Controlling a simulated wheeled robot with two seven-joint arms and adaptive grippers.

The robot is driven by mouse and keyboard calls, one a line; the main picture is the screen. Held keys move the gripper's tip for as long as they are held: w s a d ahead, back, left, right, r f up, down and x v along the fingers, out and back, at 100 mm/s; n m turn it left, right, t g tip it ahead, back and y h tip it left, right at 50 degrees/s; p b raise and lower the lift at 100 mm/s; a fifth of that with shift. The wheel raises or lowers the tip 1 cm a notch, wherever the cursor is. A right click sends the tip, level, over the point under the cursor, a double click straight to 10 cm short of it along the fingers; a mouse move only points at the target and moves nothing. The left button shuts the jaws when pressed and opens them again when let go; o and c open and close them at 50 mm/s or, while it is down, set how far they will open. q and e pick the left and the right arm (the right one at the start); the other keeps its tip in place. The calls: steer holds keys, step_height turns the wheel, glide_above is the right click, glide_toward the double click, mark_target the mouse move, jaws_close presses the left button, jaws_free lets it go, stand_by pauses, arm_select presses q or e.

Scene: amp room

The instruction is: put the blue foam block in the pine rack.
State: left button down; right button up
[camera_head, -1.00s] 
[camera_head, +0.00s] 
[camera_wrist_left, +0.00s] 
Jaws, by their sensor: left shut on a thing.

==

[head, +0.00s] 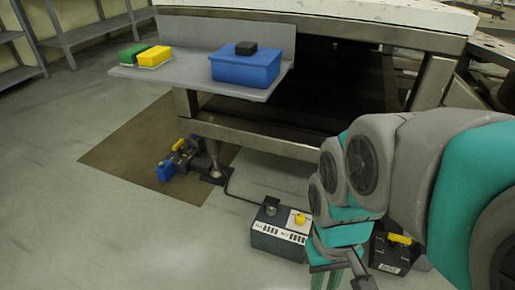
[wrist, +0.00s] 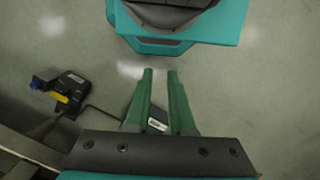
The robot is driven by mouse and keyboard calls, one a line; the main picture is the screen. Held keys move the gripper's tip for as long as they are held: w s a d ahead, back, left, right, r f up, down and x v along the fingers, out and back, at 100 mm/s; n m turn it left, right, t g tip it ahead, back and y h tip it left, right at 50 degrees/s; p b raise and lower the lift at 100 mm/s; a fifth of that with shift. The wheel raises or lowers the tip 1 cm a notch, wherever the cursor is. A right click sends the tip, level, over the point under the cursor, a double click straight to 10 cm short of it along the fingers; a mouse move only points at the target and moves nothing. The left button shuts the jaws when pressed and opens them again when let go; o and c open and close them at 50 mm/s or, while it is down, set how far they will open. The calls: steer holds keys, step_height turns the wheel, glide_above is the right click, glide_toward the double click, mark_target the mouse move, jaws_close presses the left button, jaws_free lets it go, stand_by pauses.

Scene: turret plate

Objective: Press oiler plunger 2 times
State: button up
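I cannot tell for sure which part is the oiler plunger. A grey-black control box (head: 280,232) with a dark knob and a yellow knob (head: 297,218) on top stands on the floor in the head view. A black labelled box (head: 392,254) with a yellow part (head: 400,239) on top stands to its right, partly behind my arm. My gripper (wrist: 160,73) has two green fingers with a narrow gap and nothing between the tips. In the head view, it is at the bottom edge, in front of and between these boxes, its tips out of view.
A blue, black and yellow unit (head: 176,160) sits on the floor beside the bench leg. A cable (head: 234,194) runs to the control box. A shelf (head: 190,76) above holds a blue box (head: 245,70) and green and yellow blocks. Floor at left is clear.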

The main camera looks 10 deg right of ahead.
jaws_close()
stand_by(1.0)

**DIRECTION**
Exactly as written, quote the lines from the one that has "[camera_head, +0.00s]" down to the one that has "Jaws, by their sensor: left shut on a thing.", and include both.

**RESULT**
[camera_head, +0.00s] 
[camera_wrist_left, +0.00s] 
Jaws, by their sensor: left shut on a thing.

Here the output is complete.